Day 1 in Da house
My horoscope hit me on the dot today!!~
The Sunday Times predicted this, or somewhat like this" you are going to laugh at your joke, but your joke dun tink its funny, it will probably give u one tight slap"
it wasw damn accurate!!` i felt thhe knock on top of my head, indicating my stupid level had reached a certain level.
If i am not me, i will pity myself. But since i am me i should not.
What happens when tears run dry? You stop crying.
i realise at this stage now i have walk thru the longest journey in my life so far, with setbacks after setbacks, so much so i am guiltless, emotionless and basically feel like an empty shell.

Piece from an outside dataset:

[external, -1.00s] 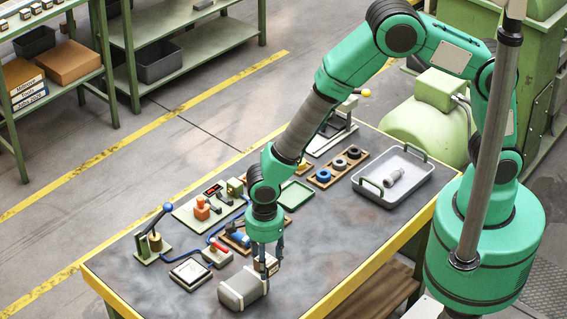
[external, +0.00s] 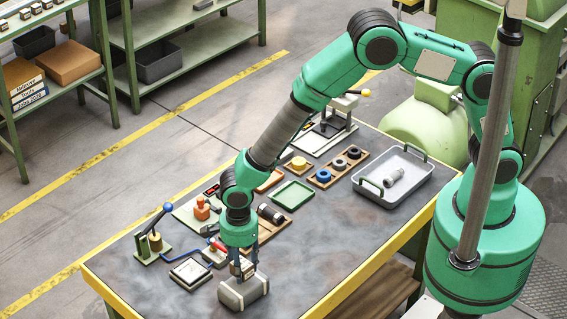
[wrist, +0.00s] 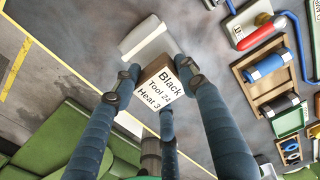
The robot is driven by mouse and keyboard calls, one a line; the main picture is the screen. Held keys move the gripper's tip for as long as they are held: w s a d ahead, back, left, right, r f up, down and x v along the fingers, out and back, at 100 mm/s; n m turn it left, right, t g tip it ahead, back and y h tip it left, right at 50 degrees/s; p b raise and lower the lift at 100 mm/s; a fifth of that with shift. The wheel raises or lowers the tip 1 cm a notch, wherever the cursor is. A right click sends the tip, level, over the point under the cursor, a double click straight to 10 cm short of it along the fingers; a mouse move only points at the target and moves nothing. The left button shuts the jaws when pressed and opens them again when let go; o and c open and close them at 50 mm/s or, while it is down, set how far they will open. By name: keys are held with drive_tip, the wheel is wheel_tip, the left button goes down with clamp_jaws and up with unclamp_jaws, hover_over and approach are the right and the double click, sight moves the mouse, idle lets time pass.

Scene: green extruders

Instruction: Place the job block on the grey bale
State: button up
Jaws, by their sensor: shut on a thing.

How does it feels to get too hurt? The last time i remember that feeling, it was when She left me. Since then, it just din hurt that much anymore.
Anyway God sent me another Guardian Angel, but the thought of driving him away makes me fear, yet unwilling to do anything. i trust at this point now since anything could happen, i will let nature takes its course.
Thank God for his arrival, life couldnt get any tougher at this point now. Try being homeless, moneyless, nearly jobless, down with debts after debts and more predictable debts!!
I trust my Guardian Angel will sprinkle hope on me when i need help, but for that to come i dunno how he will ever predict the next trauma, i also begin to doubt what happens when its too late? shall i make it extra obvious next time something is going to happen>? i seriously dunno.
$$ is the only thing i hate now, swear if i could change one thing in the world, i rather we all live on the same currency, whats with the economic crisis, the credit crunch? if only we were all back to exchanging stuff with stuff.
while losing hope at my current job, i've decided yet another new strategy, life is aways filled with Hopes cos we create them, this time i am giving myself another shot.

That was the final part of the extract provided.